The point is, nothing should be taken at face value.


You’re constantly filtering what you’re seeing against:


  • how the building is constructed

  • what materials are involved

  • what the recent conditions have been

  • and whether the pattern actually makes sense



That’s where most of the work is.




The building dictates how you approach it



No two houses behave the same, especially in Christchurch.


You’ll get properties where:


  • one part is original

  • another has been repaired post-earthquake

  • another section has been reclad or altered



Those sections don’t respond uniformly.
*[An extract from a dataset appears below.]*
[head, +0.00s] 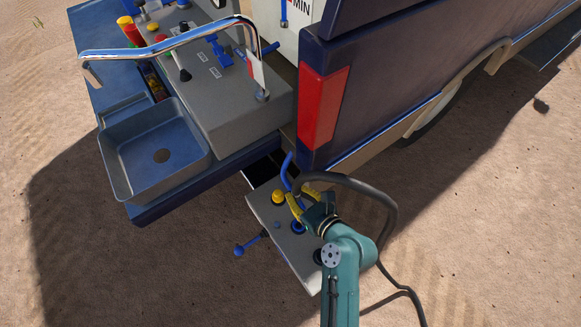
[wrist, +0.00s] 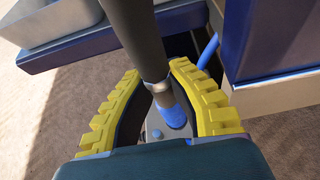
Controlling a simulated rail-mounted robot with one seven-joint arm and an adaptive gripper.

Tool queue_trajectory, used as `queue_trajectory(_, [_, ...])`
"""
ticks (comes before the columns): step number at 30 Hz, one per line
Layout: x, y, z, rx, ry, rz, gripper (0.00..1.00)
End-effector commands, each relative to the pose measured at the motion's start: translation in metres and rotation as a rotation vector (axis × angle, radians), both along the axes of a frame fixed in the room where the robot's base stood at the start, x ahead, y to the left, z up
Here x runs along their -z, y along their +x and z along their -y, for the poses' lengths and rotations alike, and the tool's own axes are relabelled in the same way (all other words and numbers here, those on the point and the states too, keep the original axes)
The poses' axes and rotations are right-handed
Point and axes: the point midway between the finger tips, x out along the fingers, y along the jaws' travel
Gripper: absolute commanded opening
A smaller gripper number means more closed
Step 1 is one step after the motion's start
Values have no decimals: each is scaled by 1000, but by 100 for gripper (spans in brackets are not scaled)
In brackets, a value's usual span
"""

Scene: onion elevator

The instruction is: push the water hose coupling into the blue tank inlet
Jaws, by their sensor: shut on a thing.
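My gripper (head: 304,206) has yellow ribbed fingers and is over the grey panel at the vehicle's rear. In the wrist view, my gripper (wrist: 168,105) has one finger on each side of the water hose coupling (wrist: 157,86) and is shut on it. The coupling shows a grey metal band at the end of the thick black hose (wrist: 140,35). A blue cylindrical piece (wrist: 173,114) shows just below the band. In the head view, the blue tank inlet (head: 298,228) is on the panel, close beside the fingers. I cannot tell whether the coupling is inside the inlet.
The grey panel (head: 262,213) also bears a yellow fitting (head: 278,197), a black fitting (head: 318,257) and a blue-handled valve (head: 239,250). A blue hose (head: 286,172) runs behind my gripper. The sink (head: 118,172) and the dark blue vehicle body (head: 375,90) border the space. Sand lies around.

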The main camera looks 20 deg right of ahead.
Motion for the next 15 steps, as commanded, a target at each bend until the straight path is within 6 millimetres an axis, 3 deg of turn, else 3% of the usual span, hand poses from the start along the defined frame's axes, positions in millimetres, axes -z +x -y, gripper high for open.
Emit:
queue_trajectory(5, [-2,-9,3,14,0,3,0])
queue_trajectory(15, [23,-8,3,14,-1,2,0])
So if you approach the whole building as if it should behave consistently, you’ll misread it.


Instead, you’re adjusting constantly — moving through areas differently depending on what you’re dealing with.


That’s something you only really get comfortable with after seeing a lot of variation.




Conditions can make or break the result



This is where things often fall over.


If the temperature difference isn’t there, or the building has been exposed to sun or wind in a certain way, what you see can be muted or misleading.


Sometimes you still get useful information. Sometimes you don’t.


Knowing the difference is important, because there’s a temptation to produce a result regardless — even when the conditions aren’t giving you much to work with.


That’s where overconfidence creeps in.




Where less experienced operators come unstuck



It’s usually not the equipment.


It’s how quickly conclusions are drawn.


Common issues tend to be:


  • assuming every anomaly is moisture

  • not questioning what else could be influencing the pattern

  • skipping any form of cross-checking

  • treating the image as an answer instead of a clue



That’s how you end up either missing something completely, or flagging something that isn’t actually a problem.




The difference is in restraint



A good inspection isn’t about finding something at all costs.


It’s about knowing when something is worth pursuing further — and when it isn’t.


That means being comfortable saying:


  • this needs follow-up

  • this is inconclusive

  • this doesn’t line up with a defect



That level of restraint is what keeps the process reliable.




What this means in practice



When it’s done properly, thermal imaging helps narrow things down.


It gives direction. It reduces guesswork. It allows the next step — whether that’s a builder, plumber, or further investigation — to be more targeted.


When it’s done poorly, it either adds noise or gives false confidence.




Where the real value sits



It’s not in the camera, and it’s not in the image.


It’s in how the information is handled.


That’s the part people don’t see — but it’s the part that actually matters.